More information about William Hamilton Merritt ~J.B~ The financial difficulties Merritt experienced in the 1840s and 1850s show that he was not always a successful businessman. He was a director of the Niagara Suspension Bridge Company incorporated in 1846, and of several small railways in the Niagara peninsula, as well as the St Lawrence Navigation Company. His close association with the Welland Railway Company from 1852 caused him severe financial loss in 1859, but the Niagara District Bank, which he promoted and incorporated in 1841, did prosper. Merritt’s public interests ranged far beyond transportation and trade. In 1843 he visited the United States to gather information for the government respecting the establishment of a provincial lunatic asylum. He worked on behalf of the survivors of the War of 1812 by obtaining medals for those who had fought at Detroit, Crysler’s Farm, and Châteauguay, and played a leading part in the building of the second Brock monument at Queenston.
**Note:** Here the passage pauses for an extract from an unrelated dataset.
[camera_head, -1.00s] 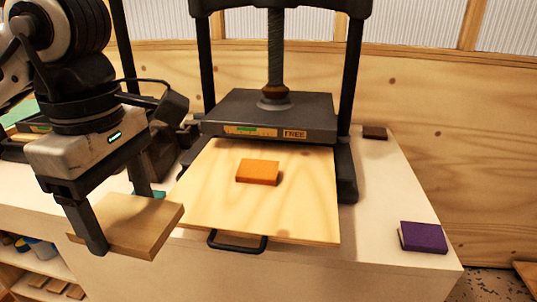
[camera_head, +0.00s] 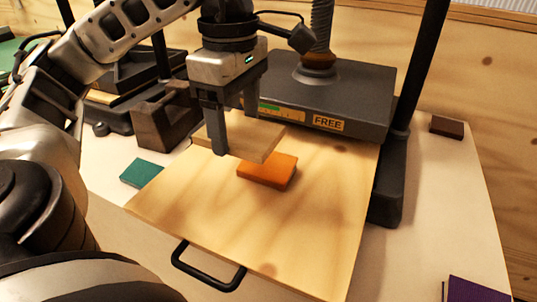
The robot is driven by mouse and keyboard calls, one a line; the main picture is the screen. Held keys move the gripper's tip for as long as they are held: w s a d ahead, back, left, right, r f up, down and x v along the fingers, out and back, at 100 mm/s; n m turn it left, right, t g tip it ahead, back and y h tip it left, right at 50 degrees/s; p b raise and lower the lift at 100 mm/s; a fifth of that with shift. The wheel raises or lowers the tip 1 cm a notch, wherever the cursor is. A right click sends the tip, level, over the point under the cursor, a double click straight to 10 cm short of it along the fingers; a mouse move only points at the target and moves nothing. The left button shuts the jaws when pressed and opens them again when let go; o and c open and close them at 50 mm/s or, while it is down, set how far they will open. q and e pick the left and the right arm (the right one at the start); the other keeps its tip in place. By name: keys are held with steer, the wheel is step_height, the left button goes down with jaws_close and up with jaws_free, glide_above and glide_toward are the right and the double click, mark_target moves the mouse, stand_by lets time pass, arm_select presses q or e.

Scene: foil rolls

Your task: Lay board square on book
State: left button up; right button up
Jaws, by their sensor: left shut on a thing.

He was active in the affairs of the Church of England, aided the establishment of Grantham Academy at St Catharines in 1829, and as a member of the Refugee Slaves Friends Society helped escaped slaves from the United States in the 1840s and 1850s. In his later years he encouraged the gathering of Canadian historical records from England and elsewhere, particularly relating to the United Empire Loyalists. In 1860 the library committee of parliament, through Merritt’s influence, employed his son J. P. Merritt and George Coventry to gather documents. This early attempt at a national archives ended in 1863, shortly after Merritt’s death. Out of the project, however, had grown the Upper Canada Historical Society, formed in October 1861, to which Merritt subscribed.